-- START OF Given data --
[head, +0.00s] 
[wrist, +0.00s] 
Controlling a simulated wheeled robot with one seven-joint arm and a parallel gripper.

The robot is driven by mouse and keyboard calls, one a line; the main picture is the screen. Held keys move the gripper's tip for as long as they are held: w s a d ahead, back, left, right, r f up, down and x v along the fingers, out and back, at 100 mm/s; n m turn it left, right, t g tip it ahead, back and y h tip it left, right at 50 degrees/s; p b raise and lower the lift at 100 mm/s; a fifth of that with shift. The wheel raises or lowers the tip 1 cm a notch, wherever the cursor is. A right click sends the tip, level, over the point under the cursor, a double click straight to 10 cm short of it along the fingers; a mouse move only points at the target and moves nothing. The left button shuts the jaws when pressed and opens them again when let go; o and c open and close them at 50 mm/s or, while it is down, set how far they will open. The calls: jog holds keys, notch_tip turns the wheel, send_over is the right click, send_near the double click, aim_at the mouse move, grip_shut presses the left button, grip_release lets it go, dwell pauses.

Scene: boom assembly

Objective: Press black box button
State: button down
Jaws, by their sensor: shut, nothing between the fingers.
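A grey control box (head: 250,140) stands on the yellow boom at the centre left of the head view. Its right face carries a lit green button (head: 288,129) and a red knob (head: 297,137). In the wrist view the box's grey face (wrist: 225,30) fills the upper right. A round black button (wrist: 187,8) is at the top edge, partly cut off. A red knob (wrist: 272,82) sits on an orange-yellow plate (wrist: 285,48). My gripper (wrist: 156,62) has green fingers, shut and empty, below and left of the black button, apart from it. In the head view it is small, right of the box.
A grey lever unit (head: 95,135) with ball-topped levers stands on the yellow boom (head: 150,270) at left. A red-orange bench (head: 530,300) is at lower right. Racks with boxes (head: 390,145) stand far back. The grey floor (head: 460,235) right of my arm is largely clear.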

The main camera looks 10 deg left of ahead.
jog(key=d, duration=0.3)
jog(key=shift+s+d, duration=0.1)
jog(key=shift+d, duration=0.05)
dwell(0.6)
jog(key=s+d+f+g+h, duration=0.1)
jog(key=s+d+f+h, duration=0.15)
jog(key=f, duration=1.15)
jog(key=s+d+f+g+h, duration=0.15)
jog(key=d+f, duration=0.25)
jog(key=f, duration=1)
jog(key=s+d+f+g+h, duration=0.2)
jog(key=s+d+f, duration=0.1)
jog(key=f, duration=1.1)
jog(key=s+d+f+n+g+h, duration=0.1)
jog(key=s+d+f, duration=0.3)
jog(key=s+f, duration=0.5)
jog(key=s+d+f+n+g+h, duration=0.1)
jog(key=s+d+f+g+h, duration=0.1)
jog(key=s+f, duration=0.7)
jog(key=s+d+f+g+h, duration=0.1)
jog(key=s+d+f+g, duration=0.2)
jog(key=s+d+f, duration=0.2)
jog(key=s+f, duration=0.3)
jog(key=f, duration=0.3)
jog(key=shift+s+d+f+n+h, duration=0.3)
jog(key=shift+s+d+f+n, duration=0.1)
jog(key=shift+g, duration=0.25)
-- END OF Given data --
-- START OF Given data --
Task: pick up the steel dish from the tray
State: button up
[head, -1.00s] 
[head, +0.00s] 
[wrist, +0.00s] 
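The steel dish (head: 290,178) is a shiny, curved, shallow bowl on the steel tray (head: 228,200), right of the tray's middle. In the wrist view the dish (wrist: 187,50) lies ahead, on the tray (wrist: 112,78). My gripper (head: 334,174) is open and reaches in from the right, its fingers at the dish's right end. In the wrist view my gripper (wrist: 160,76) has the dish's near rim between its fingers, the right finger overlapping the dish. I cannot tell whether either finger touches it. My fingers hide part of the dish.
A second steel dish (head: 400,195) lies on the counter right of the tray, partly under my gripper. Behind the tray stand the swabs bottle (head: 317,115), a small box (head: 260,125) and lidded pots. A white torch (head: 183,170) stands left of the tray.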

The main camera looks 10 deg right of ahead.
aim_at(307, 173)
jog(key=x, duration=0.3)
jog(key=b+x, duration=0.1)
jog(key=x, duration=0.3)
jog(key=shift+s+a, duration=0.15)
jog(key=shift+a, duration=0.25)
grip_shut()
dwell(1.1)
-- END OF Given data --
▸ **Work to be completed**
From the records above, pull out every line containing the word "robot".

▸ **Complete output**
Controlling a simulated wheeled robot with one seven-joint arm and a parallel gripper.
The robot is driven by mouse and keyboard calls, one a line; the main picture is the screen. Held keys move the gripper's tip for as long as they are held: w s a d ahead, back, left, right, r f up, down and x v along the fingers, out and back, at 100 mm/s; n m turn it left, right, t g tip it ahead, back and y h tip it left, right at 50 degrees/s; p b raise and lower the lift at 100 mm/s; a fifth of that with shift. The wheel raises or lowers the tip 1 cm a notch, wherever the cursor is. A right click sends the tip, level, over the point under the cursor, a double click straight to 10 cm short of it along the fingers; a mouse move only points at the target and moves nothing. The left button shuts the jaws when pressed and opens them again when let go; o and c open and close them at 50 mm/s or, while it is down, set how far they will open. The calls: jog holds keys, notch_tip turns the wheel, send_over is the right click, send_near the double click, aim_at the mouse move, grip_shut presses the left button, grip_release lets it go, dwell pauses.

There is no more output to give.